A leader should cultivate specialized expertise in his team, and rely deeply on those experts for specialist decision-making. A leader should rarely overrule the advice or guidance of his experts, as that erodes team cohesion, trust, and hamstrings team functionality.

3. Grow the team size

For smaller team sizes, more types of work will inevitably be left to the leader. If the quality of the work is good enough, and the key tasks are performed satisfactorily, then the team size may be fine. However, if there is too much work, or the quality is too low, it may be a sign that the team simply doesn’t have enough members.

Provide your best leaders with more people and the quality bar will rise. Simply having fewer tasks delegated per person naturally results in higher-quality work output.

A team with more members with assigned areas of focus will typically outperform a better-funded, more talented, or larger team that is unfocused or overburdened.


Leaders are crucial for the success of a team and organization.

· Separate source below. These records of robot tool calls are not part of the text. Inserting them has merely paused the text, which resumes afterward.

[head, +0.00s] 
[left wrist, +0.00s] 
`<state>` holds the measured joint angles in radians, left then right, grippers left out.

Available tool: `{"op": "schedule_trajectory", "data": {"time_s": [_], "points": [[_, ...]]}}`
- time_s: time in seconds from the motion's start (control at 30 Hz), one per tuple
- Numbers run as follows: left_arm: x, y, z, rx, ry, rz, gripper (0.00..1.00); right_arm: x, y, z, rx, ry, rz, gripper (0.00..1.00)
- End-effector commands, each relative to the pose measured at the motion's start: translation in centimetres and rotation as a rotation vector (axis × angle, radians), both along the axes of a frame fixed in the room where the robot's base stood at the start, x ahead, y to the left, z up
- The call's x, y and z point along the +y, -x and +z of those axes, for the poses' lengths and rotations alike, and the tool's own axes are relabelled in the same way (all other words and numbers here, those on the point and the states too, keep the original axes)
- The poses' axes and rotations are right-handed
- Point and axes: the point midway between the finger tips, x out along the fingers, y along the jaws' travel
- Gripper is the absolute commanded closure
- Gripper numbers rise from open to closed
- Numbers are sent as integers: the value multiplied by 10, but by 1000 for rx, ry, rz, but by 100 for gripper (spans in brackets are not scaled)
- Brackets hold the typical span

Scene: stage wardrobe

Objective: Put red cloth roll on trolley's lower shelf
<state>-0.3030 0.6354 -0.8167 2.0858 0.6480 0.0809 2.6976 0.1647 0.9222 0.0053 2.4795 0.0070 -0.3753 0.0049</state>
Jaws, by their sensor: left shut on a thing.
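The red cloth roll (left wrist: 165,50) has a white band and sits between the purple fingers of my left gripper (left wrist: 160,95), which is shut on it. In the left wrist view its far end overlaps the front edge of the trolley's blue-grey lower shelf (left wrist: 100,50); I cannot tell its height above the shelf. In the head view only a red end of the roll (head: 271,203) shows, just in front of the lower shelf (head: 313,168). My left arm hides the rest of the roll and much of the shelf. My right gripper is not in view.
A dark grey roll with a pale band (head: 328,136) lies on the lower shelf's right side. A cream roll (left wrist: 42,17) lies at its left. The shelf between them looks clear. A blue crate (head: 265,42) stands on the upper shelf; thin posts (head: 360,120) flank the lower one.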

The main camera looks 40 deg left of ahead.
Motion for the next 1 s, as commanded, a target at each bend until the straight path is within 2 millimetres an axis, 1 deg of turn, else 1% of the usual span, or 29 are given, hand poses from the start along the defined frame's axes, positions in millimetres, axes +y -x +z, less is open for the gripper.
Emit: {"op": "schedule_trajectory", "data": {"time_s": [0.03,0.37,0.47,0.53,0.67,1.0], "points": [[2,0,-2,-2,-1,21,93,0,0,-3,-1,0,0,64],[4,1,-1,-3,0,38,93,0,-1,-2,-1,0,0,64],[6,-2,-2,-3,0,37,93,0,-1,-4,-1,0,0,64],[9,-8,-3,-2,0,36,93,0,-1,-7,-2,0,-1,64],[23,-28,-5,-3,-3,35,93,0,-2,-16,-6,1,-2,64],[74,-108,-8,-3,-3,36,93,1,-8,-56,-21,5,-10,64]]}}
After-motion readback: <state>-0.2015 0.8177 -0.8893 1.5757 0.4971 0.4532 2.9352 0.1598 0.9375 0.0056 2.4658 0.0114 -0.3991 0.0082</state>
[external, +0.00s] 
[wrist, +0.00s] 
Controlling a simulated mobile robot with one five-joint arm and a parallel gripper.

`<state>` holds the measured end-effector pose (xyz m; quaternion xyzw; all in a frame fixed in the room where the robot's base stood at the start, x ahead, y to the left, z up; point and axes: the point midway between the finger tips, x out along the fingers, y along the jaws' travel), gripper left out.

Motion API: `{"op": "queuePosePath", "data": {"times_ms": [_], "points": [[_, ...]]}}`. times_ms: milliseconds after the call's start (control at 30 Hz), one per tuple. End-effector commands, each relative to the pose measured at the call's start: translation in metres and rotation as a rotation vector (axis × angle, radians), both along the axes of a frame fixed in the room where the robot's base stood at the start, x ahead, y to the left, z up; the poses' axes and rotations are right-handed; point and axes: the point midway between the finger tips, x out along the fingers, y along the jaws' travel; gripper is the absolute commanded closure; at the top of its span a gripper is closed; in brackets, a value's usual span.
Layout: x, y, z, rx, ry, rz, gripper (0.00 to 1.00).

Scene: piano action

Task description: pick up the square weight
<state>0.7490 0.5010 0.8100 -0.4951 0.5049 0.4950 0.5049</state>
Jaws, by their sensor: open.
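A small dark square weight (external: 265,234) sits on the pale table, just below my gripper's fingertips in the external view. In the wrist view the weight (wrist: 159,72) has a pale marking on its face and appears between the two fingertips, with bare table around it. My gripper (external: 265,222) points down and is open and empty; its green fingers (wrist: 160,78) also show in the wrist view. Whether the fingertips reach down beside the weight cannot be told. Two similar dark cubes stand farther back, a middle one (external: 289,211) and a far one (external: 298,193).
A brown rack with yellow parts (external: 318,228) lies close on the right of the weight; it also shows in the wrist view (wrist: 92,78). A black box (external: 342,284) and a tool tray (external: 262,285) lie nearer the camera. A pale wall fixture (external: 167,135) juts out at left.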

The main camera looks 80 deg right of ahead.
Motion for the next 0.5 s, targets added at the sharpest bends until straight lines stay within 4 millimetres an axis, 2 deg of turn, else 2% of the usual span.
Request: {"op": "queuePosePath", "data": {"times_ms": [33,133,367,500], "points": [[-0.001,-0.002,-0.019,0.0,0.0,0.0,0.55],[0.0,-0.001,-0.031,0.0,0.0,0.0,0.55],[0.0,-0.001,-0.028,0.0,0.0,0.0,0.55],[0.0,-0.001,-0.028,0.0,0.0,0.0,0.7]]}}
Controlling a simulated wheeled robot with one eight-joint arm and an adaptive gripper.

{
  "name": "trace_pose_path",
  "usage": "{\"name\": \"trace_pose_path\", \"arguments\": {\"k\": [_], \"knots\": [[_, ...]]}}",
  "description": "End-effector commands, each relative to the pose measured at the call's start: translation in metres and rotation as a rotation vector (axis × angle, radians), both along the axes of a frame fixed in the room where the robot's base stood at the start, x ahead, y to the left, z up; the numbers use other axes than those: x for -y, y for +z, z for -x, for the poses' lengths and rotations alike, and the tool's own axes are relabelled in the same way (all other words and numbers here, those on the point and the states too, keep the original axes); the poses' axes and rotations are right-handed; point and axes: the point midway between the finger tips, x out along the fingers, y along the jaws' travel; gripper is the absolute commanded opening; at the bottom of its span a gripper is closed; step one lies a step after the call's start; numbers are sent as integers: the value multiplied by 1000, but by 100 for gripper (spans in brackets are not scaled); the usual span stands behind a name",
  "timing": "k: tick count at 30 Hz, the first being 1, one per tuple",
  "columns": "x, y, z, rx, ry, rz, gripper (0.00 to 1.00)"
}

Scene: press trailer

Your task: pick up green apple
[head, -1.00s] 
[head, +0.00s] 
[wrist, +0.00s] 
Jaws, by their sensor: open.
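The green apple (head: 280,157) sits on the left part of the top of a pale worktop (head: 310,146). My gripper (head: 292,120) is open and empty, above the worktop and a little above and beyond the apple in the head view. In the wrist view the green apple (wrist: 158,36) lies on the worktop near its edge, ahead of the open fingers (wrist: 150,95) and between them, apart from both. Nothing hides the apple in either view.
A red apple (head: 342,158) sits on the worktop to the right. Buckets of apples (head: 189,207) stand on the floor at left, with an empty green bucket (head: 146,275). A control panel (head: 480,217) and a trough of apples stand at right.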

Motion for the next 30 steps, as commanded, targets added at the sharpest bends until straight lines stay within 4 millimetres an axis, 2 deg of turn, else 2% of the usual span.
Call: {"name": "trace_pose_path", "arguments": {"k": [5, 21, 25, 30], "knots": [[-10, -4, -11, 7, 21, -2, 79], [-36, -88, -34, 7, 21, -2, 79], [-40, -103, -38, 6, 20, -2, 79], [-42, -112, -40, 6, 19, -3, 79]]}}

Most Engineering Leaders are tasked with at least 20 different types of work. Trying to be a top performer at 20 different kinds of work simply isn’t possible for anyone I’ve ever known.

Instead, we can set up Engineering Leaders for success by clarifying their key work tasks, and aligning those with business KPIs and metrics so they can track how they are doing as they go instead of relying on slow human feedback cycles.

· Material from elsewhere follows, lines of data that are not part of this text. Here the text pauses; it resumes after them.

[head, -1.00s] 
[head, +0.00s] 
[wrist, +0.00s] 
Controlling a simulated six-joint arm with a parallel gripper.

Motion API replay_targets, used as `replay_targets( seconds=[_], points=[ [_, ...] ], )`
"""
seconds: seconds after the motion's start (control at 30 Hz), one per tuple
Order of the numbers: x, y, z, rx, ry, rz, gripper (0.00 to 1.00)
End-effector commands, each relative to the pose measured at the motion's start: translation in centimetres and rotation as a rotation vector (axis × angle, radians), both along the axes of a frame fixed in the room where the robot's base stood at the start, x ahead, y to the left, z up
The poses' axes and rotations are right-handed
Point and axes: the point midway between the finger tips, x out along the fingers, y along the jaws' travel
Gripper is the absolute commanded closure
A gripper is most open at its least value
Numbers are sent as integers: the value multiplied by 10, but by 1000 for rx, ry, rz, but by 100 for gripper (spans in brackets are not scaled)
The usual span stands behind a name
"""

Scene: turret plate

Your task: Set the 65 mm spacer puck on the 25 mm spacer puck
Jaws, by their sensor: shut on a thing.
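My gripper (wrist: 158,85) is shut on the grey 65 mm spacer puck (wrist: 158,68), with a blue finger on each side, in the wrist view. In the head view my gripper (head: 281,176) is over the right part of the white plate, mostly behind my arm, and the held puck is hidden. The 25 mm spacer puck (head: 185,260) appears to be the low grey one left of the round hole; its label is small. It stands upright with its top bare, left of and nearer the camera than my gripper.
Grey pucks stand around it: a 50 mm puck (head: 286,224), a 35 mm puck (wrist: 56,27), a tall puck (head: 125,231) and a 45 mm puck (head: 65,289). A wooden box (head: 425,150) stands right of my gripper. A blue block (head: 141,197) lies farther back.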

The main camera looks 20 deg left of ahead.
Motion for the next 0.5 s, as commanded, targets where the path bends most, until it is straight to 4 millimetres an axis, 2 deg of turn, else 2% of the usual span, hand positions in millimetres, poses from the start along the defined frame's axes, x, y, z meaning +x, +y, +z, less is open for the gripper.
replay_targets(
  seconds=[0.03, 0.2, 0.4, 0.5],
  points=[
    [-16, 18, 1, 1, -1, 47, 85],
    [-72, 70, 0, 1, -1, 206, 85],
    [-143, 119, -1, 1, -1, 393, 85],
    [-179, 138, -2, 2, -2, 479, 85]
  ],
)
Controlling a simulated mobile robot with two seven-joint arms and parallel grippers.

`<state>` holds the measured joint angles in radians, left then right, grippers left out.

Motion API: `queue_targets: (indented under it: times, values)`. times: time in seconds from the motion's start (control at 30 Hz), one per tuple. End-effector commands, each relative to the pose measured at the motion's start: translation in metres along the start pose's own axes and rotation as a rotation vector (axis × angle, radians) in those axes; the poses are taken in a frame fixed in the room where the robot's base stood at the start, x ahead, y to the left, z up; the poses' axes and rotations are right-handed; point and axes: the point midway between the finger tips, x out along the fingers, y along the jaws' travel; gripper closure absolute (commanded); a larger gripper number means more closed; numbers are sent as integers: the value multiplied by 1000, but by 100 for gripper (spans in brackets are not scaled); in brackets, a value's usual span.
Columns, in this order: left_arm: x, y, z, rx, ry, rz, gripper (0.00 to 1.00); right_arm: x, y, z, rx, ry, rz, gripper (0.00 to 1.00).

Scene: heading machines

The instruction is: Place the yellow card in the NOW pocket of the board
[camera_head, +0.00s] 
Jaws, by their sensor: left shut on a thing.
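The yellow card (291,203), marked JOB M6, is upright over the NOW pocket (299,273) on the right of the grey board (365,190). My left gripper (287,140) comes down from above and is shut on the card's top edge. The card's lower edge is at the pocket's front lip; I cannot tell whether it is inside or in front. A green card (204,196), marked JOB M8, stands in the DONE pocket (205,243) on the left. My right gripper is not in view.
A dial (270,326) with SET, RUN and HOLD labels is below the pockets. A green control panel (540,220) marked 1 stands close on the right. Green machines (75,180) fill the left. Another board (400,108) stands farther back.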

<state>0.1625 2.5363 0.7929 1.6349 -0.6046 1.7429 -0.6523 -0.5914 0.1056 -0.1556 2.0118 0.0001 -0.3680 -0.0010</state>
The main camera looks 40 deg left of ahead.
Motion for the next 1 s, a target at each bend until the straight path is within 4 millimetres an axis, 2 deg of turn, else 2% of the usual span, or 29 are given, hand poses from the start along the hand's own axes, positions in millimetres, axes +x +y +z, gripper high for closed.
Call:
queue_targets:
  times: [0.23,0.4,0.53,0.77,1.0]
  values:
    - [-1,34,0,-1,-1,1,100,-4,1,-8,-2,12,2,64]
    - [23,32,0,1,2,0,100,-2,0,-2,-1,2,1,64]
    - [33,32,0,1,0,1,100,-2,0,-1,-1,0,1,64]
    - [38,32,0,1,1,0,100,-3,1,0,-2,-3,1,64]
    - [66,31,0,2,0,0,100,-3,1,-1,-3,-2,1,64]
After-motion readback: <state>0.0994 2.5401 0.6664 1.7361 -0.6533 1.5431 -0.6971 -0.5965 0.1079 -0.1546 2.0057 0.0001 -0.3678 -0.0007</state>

Furthermore, we will have stronger teams by distributing roles and areas of expertise. A great team has a diversity of specialties and is best able to grow in effectiveness through complementary skills and collaboration. A great leader will rely on his team members as experts in various areas, and also try to help each team member to develop specific and differing specialties.

TL;DR Principles:

  • Engineering Leaders should not be expected to be fantastic at everything.
  • Engineering Leaders should be steered towards specific areas of focus.
  • Engineering Leaders should cultivate and rely on the expertise of their team.
  • Engineering Leaders should have a team large enough to handle the workload.